- [YOUR GOAL] Copy out each line that has "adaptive" in it.

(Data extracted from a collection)
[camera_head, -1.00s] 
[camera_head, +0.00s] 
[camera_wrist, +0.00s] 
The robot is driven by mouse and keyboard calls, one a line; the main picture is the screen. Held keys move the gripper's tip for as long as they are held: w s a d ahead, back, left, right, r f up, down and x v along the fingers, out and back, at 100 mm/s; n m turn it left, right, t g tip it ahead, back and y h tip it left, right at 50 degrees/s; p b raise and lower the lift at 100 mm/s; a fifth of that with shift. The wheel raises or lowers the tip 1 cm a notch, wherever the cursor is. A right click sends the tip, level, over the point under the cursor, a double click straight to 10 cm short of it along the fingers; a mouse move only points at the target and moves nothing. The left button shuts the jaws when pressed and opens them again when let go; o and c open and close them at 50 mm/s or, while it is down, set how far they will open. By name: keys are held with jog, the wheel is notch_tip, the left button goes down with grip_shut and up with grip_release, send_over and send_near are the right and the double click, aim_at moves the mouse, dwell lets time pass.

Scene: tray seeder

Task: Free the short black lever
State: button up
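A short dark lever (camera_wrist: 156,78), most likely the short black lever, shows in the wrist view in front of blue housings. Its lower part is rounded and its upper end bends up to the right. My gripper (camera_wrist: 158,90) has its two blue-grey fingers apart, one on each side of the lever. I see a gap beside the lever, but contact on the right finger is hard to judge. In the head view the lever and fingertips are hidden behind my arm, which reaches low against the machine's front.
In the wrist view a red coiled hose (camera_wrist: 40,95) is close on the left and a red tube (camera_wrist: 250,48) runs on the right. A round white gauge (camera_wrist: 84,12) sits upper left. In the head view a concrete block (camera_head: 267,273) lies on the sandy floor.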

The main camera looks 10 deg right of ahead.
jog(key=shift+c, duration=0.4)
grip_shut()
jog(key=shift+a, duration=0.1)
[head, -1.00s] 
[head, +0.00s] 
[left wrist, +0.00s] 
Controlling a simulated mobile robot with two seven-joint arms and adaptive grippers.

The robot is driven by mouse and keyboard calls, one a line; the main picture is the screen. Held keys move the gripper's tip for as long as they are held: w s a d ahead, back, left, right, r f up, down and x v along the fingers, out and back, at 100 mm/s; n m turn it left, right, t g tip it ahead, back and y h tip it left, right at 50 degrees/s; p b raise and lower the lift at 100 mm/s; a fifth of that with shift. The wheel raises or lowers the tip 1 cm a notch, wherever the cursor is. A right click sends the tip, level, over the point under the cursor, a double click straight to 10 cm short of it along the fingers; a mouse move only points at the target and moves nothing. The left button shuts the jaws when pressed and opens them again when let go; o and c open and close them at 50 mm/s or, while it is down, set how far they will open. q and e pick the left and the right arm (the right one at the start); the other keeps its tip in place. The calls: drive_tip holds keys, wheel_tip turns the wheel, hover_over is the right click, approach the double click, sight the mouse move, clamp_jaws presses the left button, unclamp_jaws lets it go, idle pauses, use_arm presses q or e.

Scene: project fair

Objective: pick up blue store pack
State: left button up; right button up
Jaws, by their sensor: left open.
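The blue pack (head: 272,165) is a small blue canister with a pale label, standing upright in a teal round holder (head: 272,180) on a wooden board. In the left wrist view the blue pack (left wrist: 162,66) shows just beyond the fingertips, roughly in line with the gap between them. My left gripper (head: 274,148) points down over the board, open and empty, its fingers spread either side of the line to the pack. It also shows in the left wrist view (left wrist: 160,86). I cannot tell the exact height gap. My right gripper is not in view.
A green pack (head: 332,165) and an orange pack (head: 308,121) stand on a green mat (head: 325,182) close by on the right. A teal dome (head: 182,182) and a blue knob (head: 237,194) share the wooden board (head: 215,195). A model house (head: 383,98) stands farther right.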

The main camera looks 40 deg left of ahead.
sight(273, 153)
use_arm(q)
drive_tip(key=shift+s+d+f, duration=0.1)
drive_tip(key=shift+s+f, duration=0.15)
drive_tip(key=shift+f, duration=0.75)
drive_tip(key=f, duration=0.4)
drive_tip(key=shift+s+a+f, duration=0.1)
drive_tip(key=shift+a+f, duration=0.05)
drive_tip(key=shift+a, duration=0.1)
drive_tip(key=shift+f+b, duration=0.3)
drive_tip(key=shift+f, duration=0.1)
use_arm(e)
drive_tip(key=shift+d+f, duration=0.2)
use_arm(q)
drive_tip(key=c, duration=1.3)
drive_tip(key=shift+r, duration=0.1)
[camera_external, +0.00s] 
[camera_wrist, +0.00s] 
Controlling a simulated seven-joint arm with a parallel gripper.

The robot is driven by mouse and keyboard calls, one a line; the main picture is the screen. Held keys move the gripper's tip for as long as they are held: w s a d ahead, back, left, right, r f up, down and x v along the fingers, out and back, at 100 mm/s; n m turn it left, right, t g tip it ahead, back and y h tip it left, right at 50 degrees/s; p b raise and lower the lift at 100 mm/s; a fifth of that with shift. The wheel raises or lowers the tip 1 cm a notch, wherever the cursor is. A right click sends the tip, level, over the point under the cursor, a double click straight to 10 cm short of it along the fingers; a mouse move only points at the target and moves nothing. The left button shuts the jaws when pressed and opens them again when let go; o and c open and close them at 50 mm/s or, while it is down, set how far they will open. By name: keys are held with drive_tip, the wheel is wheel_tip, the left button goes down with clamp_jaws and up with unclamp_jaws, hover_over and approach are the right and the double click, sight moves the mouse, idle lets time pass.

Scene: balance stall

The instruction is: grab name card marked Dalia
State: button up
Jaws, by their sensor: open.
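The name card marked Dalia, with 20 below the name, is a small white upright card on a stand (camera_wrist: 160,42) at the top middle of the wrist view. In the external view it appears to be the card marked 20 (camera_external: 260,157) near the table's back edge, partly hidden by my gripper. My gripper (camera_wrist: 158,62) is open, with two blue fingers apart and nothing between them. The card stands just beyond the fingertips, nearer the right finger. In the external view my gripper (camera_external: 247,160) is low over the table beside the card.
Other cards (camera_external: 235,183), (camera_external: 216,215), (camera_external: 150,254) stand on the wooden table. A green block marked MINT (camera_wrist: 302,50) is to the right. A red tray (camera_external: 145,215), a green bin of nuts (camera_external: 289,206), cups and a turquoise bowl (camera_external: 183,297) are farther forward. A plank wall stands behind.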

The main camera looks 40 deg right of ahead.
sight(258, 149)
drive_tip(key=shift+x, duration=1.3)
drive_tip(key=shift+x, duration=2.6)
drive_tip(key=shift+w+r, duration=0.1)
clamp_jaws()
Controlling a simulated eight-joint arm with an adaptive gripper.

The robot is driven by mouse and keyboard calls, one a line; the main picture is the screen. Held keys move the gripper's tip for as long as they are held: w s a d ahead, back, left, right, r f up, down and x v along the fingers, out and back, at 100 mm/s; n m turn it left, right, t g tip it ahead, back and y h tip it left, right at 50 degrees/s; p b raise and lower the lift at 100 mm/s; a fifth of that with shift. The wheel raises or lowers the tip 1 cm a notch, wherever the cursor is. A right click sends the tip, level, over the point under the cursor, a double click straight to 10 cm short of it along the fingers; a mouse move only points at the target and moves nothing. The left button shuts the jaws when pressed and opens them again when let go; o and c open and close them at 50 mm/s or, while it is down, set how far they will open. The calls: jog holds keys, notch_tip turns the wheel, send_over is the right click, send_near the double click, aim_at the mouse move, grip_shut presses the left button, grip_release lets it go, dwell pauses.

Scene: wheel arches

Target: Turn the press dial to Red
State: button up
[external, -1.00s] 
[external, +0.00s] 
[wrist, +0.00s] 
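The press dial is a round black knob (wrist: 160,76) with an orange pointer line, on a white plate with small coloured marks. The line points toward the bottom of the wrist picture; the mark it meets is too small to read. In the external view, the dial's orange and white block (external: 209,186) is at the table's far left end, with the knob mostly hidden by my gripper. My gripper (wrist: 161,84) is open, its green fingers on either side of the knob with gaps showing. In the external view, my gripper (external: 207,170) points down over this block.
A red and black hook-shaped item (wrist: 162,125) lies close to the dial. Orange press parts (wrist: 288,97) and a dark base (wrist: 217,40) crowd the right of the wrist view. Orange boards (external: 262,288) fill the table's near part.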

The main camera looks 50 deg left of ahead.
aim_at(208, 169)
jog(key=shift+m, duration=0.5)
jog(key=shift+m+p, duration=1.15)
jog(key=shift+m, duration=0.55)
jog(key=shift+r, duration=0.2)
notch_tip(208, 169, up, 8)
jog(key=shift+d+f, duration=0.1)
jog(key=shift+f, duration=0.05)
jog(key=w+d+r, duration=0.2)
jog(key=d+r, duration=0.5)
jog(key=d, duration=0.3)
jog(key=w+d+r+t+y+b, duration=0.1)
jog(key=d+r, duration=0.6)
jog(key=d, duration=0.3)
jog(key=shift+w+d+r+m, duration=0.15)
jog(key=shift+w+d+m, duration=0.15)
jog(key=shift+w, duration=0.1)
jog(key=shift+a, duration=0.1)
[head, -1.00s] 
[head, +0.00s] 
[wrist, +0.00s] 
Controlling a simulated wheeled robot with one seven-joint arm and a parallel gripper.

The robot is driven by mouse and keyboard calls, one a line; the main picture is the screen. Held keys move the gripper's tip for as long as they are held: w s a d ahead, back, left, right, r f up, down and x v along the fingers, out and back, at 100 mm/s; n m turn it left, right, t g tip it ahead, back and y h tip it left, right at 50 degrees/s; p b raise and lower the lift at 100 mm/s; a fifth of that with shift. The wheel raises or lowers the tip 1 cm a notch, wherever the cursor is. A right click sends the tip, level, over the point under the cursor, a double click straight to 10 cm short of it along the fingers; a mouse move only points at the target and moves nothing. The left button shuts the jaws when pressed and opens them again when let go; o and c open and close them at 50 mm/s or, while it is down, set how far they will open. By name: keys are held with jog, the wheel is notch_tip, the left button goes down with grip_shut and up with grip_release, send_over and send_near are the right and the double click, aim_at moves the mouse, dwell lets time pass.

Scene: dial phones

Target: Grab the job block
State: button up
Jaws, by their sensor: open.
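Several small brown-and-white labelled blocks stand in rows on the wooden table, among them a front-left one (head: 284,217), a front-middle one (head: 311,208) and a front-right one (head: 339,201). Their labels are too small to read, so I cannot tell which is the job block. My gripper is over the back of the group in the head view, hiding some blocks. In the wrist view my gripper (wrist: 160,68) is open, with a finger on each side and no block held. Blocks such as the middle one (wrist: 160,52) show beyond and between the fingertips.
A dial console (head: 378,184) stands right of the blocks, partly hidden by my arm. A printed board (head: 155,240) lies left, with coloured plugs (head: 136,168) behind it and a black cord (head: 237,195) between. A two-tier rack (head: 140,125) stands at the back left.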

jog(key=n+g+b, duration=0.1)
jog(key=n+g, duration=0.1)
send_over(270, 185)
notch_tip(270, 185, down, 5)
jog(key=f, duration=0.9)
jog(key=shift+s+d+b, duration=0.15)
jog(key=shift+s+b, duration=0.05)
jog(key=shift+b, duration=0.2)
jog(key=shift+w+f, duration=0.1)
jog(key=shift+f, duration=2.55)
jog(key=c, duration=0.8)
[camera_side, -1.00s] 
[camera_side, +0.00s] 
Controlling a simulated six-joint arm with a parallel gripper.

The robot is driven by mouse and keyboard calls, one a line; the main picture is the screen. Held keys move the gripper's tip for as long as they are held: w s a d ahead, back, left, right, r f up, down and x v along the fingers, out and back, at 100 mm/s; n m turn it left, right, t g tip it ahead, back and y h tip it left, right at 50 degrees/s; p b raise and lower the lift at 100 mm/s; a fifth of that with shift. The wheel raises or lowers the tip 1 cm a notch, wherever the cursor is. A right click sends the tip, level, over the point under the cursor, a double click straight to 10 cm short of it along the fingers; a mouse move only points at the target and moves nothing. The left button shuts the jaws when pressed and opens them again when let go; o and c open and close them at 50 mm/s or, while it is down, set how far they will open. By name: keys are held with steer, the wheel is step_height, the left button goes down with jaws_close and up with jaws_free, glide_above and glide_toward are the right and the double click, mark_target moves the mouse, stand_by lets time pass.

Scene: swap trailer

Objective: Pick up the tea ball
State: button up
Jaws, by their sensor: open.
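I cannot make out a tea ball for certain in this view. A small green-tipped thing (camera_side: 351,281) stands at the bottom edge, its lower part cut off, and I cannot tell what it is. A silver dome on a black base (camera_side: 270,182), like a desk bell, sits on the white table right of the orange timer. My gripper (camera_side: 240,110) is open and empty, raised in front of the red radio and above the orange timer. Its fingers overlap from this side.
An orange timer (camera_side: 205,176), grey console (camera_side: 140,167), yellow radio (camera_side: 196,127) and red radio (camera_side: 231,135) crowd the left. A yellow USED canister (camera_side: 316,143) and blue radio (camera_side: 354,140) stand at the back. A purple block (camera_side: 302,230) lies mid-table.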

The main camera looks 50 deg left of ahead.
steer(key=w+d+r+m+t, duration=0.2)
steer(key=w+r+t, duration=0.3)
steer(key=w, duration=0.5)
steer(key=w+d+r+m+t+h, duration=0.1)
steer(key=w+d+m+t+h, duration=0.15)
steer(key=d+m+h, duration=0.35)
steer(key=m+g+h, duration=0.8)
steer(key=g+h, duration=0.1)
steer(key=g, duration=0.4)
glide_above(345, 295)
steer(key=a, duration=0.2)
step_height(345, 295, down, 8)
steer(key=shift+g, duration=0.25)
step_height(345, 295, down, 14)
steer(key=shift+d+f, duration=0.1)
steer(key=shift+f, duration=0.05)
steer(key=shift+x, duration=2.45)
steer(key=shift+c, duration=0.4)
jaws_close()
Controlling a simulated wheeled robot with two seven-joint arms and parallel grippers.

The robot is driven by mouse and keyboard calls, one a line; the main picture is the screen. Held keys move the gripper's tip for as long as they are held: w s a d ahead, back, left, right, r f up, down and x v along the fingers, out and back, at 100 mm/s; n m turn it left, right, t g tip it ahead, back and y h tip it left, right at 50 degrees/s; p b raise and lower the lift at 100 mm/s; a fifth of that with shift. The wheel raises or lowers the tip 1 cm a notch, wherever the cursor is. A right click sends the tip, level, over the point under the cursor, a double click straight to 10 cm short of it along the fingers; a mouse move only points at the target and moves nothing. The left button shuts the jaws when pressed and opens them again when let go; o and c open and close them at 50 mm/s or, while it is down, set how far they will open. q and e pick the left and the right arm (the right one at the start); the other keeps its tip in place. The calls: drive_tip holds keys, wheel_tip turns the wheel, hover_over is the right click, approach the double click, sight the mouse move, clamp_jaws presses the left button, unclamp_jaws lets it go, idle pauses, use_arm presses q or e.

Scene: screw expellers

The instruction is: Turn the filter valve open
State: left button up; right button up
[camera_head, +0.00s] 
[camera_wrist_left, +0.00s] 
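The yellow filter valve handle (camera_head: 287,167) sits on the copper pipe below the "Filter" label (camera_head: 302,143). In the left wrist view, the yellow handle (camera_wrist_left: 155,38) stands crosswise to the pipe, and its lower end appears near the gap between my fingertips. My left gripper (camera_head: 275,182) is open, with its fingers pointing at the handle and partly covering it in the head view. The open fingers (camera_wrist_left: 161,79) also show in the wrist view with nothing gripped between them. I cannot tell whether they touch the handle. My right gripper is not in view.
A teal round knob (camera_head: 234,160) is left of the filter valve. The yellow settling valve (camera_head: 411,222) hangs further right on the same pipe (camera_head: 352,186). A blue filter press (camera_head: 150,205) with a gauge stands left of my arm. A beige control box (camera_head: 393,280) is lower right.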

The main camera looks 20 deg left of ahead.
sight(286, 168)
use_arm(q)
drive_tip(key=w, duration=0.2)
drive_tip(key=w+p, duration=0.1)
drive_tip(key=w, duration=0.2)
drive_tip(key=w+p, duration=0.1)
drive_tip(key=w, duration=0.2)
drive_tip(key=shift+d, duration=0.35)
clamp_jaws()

- [RESULT OF THE TASK]
Controlling a simulated mobile robot with two seven-joint arms and adaptive grippers.
Controlling a simulated eight-joint arm with an adaptive gripper.

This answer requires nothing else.